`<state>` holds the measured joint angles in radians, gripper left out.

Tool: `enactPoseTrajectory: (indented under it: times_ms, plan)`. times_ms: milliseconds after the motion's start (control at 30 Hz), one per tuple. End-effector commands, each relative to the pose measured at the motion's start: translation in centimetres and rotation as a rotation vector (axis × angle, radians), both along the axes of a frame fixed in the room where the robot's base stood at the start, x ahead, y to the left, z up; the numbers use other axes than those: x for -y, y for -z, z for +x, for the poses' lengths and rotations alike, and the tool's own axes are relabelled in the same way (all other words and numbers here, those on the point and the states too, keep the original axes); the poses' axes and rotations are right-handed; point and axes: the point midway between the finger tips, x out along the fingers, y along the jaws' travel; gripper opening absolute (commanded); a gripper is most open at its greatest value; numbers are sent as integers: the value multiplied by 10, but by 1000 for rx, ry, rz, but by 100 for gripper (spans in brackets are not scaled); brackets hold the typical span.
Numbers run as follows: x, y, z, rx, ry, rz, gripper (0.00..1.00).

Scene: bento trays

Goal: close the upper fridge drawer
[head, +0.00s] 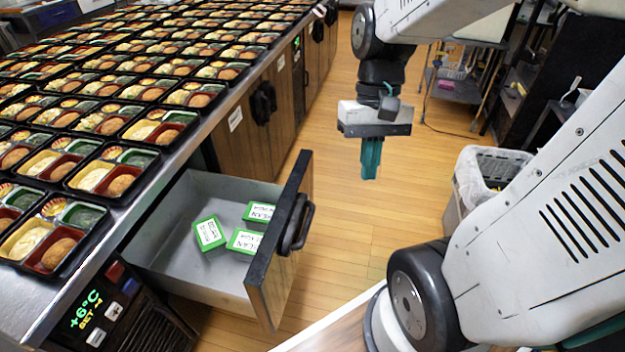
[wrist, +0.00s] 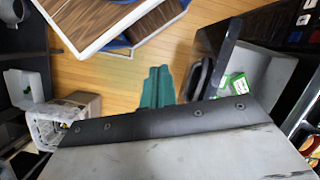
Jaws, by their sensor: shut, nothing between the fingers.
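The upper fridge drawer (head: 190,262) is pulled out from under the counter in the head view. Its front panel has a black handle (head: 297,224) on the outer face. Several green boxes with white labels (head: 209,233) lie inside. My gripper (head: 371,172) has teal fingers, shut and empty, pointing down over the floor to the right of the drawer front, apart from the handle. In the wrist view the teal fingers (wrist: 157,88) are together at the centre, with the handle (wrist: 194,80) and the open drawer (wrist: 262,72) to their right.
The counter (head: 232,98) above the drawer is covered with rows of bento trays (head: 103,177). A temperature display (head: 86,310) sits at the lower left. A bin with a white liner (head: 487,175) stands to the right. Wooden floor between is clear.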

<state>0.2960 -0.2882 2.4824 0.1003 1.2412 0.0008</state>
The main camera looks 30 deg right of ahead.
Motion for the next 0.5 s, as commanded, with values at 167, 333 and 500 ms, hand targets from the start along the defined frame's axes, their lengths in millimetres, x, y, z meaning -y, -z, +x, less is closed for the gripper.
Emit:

PROBLEM TO WORK ON: Reproduce, word for word, only the lines from the one that contains "Jaws, by their" through the final line.

TASK RESPONSE:
Jaws, by their sensor: shut, nothing between the fingers.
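The upper fridge drawer (head: 190,262) is pulled out from under the counter in the head view. Its front panel has a black handle (head: 297,224) on the outer face. Several green boxes with white labels (head: 209,233) lie inside. My gripper (head: 371,172) has teal fingers, shut and empty, pointing down over the floor to the right of the drawer front, apart from the handle. In the wrist view the teal fingers (wrist: 157,88) are together at the centre, with the handle (wrist: 194,80) and the open drawer (wrist: 262,72) to their right.
The counter (head: 232,98) above the drawer is covered with rows of bento trays (head: 103,177). A temperature display (head: 86,310) sits at the lower left. A bin with a white liner (head: 487,175) stands to the right. Wooden floor between is clear.

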<state>0.2960 -0.2882 2.4824 0.1003 1.2412 0.0008</state>
The main camera looks 30 deg right of ahead.
Motion for the next 0.5 s, as commanded, with values at 167, 333 and 500 ms, hand targets from the start along the defined frame's axes, their lengths in millimetres, x, y, z meaning -y, -z, +x, less is closed for the gripper.
Emit:

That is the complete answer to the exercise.